§ Exercise brief
Give only the count of lines containing "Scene".

§ Entries
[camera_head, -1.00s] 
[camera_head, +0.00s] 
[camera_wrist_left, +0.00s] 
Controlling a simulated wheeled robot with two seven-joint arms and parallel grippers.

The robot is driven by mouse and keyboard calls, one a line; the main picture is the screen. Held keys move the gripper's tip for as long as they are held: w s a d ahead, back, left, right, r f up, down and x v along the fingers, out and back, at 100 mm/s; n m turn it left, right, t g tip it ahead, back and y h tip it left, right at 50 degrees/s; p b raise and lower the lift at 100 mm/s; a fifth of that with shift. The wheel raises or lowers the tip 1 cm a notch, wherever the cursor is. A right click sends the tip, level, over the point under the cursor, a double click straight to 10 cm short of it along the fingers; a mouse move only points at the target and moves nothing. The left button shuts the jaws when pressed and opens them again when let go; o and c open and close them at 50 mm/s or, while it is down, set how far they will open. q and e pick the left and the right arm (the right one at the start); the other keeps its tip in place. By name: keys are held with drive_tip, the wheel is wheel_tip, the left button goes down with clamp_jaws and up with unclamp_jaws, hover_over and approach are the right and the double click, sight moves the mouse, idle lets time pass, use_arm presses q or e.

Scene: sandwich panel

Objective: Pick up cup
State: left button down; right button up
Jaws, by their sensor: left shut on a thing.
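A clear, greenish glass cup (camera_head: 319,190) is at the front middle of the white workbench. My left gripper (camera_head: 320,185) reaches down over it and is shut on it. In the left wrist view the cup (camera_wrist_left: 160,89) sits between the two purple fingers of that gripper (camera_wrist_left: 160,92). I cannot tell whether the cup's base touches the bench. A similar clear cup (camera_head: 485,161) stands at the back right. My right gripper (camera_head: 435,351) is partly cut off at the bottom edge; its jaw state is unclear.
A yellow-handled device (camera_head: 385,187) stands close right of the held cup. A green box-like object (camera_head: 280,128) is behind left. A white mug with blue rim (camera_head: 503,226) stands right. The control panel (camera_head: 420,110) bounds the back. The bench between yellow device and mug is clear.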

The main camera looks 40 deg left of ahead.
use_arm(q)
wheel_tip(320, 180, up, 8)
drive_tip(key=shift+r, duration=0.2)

---

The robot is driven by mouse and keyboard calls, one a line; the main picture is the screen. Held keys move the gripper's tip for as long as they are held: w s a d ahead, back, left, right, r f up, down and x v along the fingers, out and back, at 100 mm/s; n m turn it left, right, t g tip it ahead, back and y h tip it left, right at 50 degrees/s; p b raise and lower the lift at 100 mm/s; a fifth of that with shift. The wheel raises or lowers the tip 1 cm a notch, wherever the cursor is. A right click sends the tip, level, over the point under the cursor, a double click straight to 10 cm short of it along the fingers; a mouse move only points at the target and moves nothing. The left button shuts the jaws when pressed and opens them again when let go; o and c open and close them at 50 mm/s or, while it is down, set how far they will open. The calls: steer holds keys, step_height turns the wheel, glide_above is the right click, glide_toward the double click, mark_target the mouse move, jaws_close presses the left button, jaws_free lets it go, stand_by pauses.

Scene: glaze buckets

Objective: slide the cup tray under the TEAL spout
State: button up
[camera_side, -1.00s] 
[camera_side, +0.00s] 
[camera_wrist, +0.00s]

§ Solved exercise
2